Newspapers Move Toward Era Of Paperless News
Mike Needs, Akron Beacon Journal Public Editor
May 14, 2006
We debate the news part of the newspaper endlessly. But what about the paper part of it?
As in, how soon will reading ink-on-dead-trees be as obsolete as playing vinyl record albums, turning your TV dial or dialing a telephone? In a digital age, do we really need paper?
Let's face it, the plunge in circulation numbers for newspapers is accelerating. At the same time, visits to newspaper Web sites skyrocket.
It doesn't take a math wizard to project the trend lines: One of these days, and it could be sooner than we think, the rough readership ratio of 80 percent print/20 percent online will be reversed.
Like most newspapers, the Beacon Journal has more readers today than ever, once you combine the online users with the print readers. Gloating ideologues who point to political differences for newspaper declines conveniently ignore the healthy overall numbers.
The challenge is money. The competition for advertising dollars has never been stronger, more widespread or more worrisome from a newspaper perspective.
It takes a lot of money for newspapers to watch government, monitor business and chronicle events for you, not to mention entertain you with sports, culture, arts and, yes, politics.
But it's exactly that "everything for everyone" newspaper model that's so difficult to sustain financially. In the past, it was OK that you skipped over parts of the paper because advertisers eventually found you anyway.
Today, though, with numerous niche information sources -- online, broadcast and print -- you can be highly selective with your reading/viewing investment. More importantly, advertisers can target their messages to highly desirable, intensely interested audiences.
It's an efficiency factor difficult for the traditional mass media to match.
In addition, that mega-million-pound gorilla called Google can put advertising messages, even local ones, in front of you quite effectively, all without being burdened with the expense of news gathering.
These are tough times for newspaper companies. Not that they're sitting on their ink-stained thumbs, though.
Microsoft and the New York Times recently unveiled the Times Reader, an Internet tool that enables Web sites to display news similar to newspapers. For example, you won't scroll, you will click to electronically turn pages. Hyphenated and justified text will be viewed in columns.
It's being touted as the best of both worlds: the immediacy and interactivity of online married to the portability and presentation of newspapers.
Presumably, the Times Reader will be best viewed on electronic tablets the size of a legal pad, untethered to computer connections. Others see a future in digital newsprint -- about the size and thickness of a newspaper page -- that can display constantly updated information.
When I asked a group of newspaper readers what they thought, most shuddered at the prospect of their morning cup of coffee without their printed newspaper. For them, using a digital contraption to peruse the news removes the enjoyment inherent in turning the page.

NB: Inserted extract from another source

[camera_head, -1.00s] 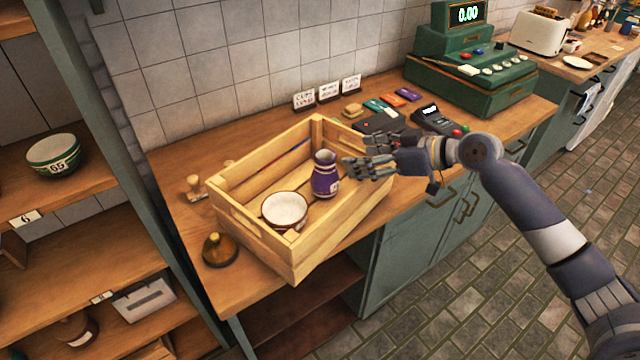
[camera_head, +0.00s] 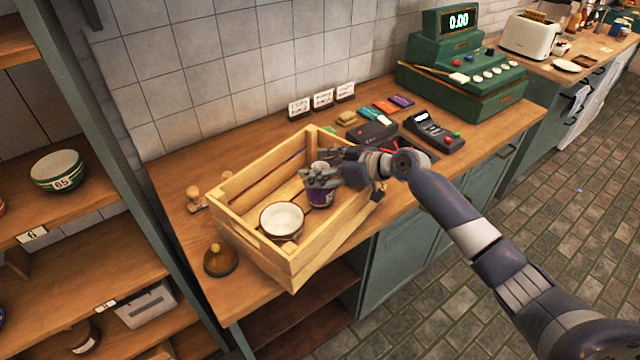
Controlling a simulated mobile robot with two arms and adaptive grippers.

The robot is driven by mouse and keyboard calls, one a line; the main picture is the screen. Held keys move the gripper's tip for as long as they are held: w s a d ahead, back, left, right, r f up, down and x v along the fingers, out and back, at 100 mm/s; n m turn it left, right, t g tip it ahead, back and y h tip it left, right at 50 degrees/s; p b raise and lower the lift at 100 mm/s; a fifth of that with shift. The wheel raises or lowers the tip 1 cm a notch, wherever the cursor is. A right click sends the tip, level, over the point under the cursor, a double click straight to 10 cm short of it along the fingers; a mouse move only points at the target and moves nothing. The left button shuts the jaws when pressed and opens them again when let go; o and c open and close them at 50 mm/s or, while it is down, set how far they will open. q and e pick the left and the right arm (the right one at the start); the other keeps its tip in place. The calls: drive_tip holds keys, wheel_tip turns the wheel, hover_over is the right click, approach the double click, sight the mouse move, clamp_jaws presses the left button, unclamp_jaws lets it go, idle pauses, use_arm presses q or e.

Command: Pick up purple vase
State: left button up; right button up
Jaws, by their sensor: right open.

"There is nothing better than a Sunday morning with a thick paper with lots of inserts/ads/stuff, the best freshest pastries in Akron from Crest Bakery, hot steaming chocolate or tea after Mass, and reading a newspaper," said Janice Sturkey of Akron.

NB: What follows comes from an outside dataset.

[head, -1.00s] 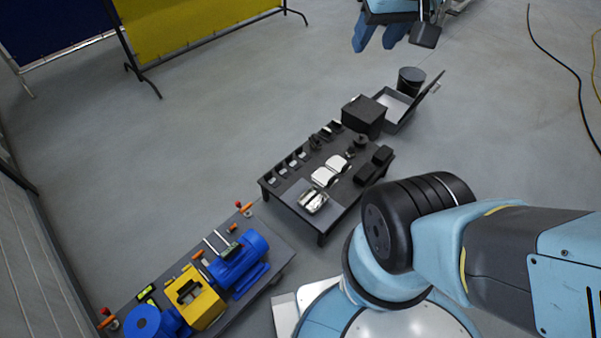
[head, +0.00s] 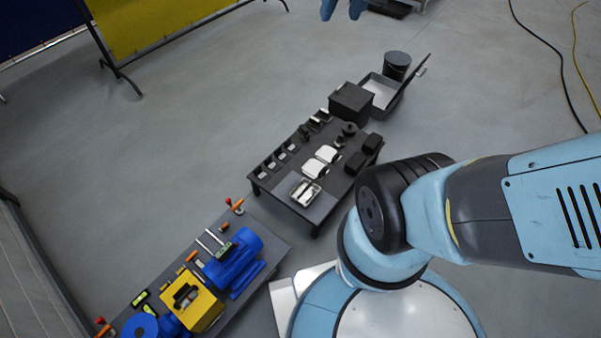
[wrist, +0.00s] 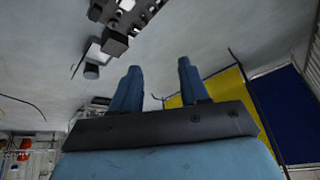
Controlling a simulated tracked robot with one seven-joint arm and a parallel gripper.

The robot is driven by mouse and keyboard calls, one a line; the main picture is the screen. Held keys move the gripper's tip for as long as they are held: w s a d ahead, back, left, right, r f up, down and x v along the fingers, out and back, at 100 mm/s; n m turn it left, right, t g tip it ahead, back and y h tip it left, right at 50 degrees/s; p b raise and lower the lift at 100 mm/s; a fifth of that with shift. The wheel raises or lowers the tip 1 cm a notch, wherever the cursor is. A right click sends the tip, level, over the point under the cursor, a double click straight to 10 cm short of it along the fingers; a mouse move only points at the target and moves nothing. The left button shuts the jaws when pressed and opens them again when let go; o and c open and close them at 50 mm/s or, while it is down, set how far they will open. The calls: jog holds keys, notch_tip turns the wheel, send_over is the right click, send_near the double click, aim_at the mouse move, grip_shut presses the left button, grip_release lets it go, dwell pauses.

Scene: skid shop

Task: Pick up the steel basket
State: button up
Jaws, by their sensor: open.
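The steel basket (head: 306,192) is a small, shiny, open metal container on the near end of the low dark table (head: 325,208). Something pale may lie in it, but it is too small to tell. My gripper (head: 342,12) shows only its blue fingertips at the top edge of the head view, far beyond the table and apart from the basket. In the wrist view my gripper (wrist: 159,68) has its two blue fingers spread with nothing between them. I cannot make out the basket in the wrist view.
White parts (head: 320,161) and black blocks sit beside the basket. A black box (head: 351,103), an open grey case (head: 385,92) and a black bucket (head: 397,66) stand behind. A skid with a blue motor (head: 234,262) and yellow unit (head: 191,304) lies left. Cables (head: 548,65) cross the right floor.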

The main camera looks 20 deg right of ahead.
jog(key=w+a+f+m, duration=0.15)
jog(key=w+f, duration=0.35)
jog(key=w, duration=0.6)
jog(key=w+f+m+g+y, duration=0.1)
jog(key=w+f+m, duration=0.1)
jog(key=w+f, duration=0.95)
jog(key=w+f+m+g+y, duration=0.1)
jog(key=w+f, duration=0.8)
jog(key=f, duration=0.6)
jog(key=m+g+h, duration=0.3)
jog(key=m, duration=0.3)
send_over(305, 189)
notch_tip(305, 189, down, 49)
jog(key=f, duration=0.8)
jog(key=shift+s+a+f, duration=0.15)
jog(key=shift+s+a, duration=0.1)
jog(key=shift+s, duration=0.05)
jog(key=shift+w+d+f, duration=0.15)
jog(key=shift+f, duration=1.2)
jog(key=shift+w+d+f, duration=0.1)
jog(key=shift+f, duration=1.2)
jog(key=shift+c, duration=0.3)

"I love the tactility of a newspaper, the sound of turning pages, folding a page to do a crossword puzzle," said John Paparella of Norton. "Newspapers represent some nostalgia for me. Can't explain it, they just do."
From Patrick (Paddy) Taylor of Akron: "This culture of everything NOW, AND QUICK, is the result of a fast-pace society that has no flowers to smell, no relaxation to just absorb what truly is going on nearby or in the world of news and how it affects us all."

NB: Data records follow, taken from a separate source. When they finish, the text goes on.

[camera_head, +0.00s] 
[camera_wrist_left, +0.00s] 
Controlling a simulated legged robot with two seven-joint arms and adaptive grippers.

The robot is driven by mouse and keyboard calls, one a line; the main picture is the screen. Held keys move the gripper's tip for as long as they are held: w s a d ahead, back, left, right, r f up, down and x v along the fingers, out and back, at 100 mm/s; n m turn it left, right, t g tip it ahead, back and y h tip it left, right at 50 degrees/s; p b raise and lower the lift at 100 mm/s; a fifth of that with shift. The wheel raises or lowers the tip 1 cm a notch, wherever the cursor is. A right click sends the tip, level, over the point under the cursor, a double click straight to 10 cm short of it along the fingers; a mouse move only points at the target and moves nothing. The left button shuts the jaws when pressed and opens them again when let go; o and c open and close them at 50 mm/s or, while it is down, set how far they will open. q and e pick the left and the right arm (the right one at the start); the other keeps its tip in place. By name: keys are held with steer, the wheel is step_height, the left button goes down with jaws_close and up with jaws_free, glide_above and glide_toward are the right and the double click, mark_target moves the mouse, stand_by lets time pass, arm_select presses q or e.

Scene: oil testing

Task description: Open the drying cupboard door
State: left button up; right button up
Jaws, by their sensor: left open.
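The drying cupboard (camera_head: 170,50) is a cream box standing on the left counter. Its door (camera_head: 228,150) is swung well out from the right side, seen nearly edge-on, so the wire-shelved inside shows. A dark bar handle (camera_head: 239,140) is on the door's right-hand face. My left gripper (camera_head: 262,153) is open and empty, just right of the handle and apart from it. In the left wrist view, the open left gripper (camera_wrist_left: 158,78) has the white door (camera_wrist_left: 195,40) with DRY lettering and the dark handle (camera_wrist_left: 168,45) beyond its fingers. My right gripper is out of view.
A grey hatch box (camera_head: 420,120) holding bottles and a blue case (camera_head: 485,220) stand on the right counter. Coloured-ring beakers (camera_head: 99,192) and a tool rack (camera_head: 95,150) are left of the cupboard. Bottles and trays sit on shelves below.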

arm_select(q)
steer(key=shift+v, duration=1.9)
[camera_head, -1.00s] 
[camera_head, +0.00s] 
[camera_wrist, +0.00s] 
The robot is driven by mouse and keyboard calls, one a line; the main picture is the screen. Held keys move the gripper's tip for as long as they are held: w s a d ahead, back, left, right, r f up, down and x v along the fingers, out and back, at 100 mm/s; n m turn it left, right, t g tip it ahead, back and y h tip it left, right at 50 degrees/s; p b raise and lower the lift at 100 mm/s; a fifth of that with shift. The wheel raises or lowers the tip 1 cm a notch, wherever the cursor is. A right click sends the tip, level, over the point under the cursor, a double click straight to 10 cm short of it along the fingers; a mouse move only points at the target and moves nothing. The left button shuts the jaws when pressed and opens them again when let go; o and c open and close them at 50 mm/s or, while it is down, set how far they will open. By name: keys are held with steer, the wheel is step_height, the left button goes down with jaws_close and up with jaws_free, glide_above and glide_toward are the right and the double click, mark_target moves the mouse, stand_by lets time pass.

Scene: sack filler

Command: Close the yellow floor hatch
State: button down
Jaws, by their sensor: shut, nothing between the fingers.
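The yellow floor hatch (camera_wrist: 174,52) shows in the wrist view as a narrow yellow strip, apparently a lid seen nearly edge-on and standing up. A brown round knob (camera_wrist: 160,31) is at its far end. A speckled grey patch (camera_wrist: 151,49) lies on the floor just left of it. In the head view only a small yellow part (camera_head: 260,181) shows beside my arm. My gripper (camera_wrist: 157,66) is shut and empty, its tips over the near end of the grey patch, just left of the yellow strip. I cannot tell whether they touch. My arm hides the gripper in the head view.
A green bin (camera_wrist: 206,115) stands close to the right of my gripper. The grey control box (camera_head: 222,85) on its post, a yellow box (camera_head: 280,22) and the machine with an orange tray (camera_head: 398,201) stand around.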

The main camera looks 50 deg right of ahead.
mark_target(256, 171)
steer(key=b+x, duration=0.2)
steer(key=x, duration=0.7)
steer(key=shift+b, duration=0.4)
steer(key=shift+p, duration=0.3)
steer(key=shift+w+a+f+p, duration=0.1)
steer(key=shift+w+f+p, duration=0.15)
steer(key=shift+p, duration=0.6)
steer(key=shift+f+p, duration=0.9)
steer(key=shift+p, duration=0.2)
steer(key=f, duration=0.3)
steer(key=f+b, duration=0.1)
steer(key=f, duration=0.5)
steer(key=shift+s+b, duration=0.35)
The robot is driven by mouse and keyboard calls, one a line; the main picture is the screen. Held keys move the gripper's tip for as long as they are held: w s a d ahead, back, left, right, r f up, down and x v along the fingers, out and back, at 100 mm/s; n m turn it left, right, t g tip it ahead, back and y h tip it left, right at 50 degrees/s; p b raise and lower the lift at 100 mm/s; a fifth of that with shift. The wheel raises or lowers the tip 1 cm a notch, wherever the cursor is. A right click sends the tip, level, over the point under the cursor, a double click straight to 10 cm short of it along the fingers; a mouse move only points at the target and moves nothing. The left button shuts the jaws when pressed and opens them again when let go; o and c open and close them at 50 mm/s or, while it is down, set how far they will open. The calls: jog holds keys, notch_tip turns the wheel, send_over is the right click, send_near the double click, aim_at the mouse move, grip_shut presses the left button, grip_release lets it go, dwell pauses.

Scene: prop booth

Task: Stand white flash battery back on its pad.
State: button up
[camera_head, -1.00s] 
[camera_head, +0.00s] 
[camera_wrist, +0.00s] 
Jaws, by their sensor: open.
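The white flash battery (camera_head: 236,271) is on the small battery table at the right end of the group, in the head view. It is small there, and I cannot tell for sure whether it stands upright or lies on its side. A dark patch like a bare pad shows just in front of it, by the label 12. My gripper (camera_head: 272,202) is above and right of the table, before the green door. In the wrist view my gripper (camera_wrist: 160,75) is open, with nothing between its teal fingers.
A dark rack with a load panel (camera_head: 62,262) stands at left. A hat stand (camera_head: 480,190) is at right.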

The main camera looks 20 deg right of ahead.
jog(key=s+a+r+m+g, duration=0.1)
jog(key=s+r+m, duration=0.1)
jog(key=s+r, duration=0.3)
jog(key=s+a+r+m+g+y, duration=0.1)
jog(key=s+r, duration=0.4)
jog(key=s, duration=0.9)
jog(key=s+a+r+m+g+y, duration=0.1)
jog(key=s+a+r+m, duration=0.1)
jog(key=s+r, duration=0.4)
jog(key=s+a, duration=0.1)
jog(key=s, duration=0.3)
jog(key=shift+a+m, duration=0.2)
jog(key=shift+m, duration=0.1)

Joy Thompson of Akron asks, "Has anyone done a study on what happens to the psyche of those who are always attached to a piece of electronics? Is it only old folks like me who see the value of leisure, who need the rest sign on a sheet of music? You can't sing if you don't breathe."
However, even the "old folks" who smell the flowers and stop to breathe admit they have adapted to some of today's techno gadgets. Their e-mails reflect the inevitable, the inescapable march of progress.
Five years ago, this information revolution was merely a bump on the distant horizon for most people. Can we imagine five years from now?
That's why newspapers, including the Beacon Journal, must explore a future with less and less reliance on paper.
It's the only way to keep the news in front of you.